----- Provided information

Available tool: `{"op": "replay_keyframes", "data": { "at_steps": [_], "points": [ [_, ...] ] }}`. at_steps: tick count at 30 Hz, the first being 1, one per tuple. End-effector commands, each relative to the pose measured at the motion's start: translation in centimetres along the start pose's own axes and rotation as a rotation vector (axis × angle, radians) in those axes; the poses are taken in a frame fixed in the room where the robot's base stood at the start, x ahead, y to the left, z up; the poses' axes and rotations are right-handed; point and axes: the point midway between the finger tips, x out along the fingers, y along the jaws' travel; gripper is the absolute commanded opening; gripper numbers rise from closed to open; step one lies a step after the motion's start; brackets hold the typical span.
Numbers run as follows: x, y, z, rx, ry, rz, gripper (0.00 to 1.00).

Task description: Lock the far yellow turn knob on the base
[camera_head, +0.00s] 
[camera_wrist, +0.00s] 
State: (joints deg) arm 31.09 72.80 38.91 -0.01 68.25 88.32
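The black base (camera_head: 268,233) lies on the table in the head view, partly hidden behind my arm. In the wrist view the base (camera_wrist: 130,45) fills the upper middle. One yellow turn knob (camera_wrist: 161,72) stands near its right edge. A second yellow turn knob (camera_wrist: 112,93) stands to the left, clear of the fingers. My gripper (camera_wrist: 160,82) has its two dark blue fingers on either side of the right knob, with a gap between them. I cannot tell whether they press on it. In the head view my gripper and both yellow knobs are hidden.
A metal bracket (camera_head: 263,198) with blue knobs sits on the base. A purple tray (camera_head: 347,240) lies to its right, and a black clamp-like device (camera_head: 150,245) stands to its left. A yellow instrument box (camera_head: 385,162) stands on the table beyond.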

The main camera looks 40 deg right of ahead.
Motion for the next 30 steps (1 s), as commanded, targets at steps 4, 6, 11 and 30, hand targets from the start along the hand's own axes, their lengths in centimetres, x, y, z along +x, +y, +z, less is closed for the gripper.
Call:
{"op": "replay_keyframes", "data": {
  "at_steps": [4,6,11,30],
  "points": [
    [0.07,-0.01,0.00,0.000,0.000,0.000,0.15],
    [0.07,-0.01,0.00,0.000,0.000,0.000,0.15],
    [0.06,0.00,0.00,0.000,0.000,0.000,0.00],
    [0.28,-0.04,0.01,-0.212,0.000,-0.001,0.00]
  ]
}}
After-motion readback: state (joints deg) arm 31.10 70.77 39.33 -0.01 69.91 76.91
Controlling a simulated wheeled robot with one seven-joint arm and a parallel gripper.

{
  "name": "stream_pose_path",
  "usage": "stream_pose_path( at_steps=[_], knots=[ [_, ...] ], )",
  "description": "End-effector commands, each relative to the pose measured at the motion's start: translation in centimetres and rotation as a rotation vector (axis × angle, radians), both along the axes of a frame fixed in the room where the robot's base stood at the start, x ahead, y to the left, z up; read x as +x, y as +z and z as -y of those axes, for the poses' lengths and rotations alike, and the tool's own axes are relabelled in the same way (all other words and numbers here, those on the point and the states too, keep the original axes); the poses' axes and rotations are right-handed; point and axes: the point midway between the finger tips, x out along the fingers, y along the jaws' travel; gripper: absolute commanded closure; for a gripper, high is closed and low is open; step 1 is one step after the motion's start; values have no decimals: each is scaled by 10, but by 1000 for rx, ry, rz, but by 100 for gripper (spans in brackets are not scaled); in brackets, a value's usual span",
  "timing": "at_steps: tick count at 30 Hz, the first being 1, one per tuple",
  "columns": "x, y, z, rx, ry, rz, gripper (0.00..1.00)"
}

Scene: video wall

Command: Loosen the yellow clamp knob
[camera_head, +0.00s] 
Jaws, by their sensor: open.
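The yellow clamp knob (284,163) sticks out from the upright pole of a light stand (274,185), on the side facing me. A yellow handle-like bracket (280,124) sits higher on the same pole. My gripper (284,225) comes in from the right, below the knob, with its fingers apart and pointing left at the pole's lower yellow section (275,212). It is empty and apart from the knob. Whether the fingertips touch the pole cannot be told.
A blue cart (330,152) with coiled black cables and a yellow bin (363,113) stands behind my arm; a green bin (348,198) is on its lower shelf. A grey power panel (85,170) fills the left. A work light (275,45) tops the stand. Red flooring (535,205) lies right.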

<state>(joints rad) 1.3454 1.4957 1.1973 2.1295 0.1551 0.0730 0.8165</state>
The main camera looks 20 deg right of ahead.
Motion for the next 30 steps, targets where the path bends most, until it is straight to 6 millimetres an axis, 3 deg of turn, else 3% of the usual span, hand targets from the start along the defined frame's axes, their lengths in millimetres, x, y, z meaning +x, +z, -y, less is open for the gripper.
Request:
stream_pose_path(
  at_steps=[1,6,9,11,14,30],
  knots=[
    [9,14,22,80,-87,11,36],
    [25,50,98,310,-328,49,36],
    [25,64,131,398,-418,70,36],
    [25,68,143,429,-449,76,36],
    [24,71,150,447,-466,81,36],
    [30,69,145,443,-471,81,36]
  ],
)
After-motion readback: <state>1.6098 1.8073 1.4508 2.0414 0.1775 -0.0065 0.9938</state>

----------

▶ To do: Report each line of the material above where the word "being" appears.

▶ Answer to the problem:
Available tool: `{"op": "replay_keyframes", "data": { "at_steps": [_], "points": [ [_, ...] ] }}`. at_steps: tick count at 30 Hz, the first being 1, one per tuple. End-effector commands, each relative to the pose measured at the motion's start: translation in centimetres along the start pose's own axes and rotation as a rotation vector (axis × angle, radians) in those axes; the poses are taken in a frame fixed in the room where the robot's base stood at the start, x ahead, y to the left, z up; the poses' axes and rotations are right-handed; point and axes: the point midway between the finger tips, x out along the fingers, y along the jaws' travel; gripper is the absolute commanded opening; gripper numbers rise from closed to open; step one lies a step after the motion's start; brackets hold the typical span.
  "timing": "at_steps: tick count at 30 Hz, the first being 1, one per tuple",

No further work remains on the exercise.